[Foundation-l] At least 500 images will have to be deleted from the National Portrait Gallery
Klaus Graf
klausgraf at googlemail.com
Wed Jul 23 22:30:22 UTC 2008
Michael Maggs has invented the actual Commons "policy" on painting
reproductions in 2007 by creating the following page:
http://commons.wikimedia.org/wiki/Commons:When_to_use_the_PD-Art_tag
In 2006 and earlyer there was no doubt that Wikimedia Commons is
accepting Bridgeman v. Corel like the English Wikipedia and the German
Wikipedia.
In February 2008 Maggs has reverted my quotation of Moeller's statement:
http://commons.wikimedia.org/w/index.php?title=Commons%3AWhen_to_use_the_PD-Art_tag&diff=9828237&oldid=9827068
In a discussion on this list in 2008 Mike Godwin has made clear that
he never "overruled" Moeller's statement which is until now the
official WMF position.
In May 2008 a German law expert H-stt called for revision of the "Maggs-Policy":
http://commons.wikimedia.org/wiki/Commons_talk:When_to_use_the_PD-Art_tag#UK_-_Call_for_revision_of_our_policy
Maggs replied with a long biased discussion of UK citing a 2005 court
decision "Hyperion Records v Sawkin" which wasn't on reproductions of
paintings.
A few days later another user Kaldari wrote "According to these
guidelines, all National Portrait Gallery images must be deleted from
the Commons" and nominated the first set of National Portrait Gallery
pictures for deletion.
A lot of German Wikipedians is actually protesting against the "Maggs-Policy":
http://commons.wikimedia.org/wiki/Commons:Deletion_requests/National_Portrait_Gallery_images_%28first_set%29
Maggs and the other deletionists are trying to suppress these opinions
with the argument "this is not a vote".
A few moments ago I saw on the user page of a friend a deletion
nomination for a Commons copy of a Danish library reproduction of the
printed Flora Danica (XVIIIth century) because PD-art doesn't apply in
Danemark:
http://commons.wikimedia.org/wiki/Image:Fd2665.jpg
One might dispute that photographs of paintings are protected in some
countries but that isn't the case here. It is a mere reproduction like
a scan.
The Maggs-Policy means that Museum's Copyfraud is winning and Public
Domain is damaged. We cannot have any image of National Portrait
Gallery because Maggs is arguing that all photographs of the works are
UK photographs and thus protected by his self-invented Maggs-Policy.

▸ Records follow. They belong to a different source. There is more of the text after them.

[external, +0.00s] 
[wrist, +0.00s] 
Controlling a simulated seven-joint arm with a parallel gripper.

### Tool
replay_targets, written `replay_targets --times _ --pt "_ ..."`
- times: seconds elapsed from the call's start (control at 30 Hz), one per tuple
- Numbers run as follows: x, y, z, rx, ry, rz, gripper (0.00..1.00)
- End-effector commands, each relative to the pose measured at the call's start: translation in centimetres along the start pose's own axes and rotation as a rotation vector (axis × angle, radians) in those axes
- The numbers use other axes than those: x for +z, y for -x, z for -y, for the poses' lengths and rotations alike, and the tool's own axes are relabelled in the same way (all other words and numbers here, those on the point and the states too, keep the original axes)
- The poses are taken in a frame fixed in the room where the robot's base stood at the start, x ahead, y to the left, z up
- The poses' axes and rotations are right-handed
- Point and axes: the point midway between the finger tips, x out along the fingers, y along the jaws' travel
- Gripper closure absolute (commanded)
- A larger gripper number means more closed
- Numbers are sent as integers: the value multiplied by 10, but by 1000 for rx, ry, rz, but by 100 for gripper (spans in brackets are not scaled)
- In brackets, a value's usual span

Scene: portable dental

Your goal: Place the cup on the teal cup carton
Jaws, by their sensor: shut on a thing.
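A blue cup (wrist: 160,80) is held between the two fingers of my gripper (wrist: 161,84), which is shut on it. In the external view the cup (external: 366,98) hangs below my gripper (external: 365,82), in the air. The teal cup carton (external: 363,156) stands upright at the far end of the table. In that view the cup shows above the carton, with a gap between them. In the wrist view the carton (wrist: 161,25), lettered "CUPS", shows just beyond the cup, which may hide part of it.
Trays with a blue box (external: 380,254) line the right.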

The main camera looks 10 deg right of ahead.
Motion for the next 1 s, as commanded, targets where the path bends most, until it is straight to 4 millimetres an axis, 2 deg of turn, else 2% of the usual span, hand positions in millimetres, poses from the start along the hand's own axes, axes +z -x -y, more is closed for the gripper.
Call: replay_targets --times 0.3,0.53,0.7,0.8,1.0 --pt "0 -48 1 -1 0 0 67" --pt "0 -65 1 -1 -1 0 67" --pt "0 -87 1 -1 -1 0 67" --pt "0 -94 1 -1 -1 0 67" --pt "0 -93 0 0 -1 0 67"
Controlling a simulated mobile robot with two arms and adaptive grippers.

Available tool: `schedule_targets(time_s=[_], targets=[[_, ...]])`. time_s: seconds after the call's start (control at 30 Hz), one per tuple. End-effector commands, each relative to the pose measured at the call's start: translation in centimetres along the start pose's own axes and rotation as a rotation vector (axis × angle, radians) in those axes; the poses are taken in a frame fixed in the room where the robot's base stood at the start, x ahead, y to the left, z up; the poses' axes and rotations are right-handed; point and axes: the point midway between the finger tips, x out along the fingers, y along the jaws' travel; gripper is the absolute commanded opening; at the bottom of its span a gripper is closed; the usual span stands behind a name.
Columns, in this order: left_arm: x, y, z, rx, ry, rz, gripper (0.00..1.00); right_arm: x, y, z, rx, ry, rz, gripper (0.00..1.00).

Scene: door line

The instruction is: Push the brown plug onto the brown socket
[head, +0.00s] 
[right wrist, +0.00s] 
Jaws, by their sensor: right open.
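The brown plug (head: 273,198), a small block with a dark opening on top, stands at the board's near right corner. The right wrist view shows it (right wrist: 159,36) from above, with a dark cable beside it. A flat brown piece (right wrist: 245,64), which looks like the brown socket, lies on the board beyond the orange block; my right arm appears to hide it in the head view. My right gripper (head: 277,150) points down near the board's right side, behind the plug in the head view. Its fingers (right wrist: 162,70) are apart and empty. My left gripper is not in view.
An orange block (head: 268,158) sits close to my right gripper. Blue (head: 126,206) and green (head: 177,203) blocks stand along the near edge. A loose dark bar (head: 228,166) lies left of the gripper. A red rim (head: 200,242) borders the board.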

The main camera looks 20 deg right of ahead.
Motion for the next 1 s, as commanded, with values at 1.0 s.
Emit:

He ignores that contractual bindings of the photographers aren't
relevant for the "country of origin". If an US photographer has made
such a photo legally "country of origin" is US and not UK.
If the Maggs-Policy wins at Commons we cannot host any UK Public
Domain painting aside of owner allowance. Nobody can go in the
National Portrait Gallery and can take photos. If NPG hasn't sent us a
take down notice we should keep this stuff on Commons and revise the
PD-art doctrine according the position of the WMF.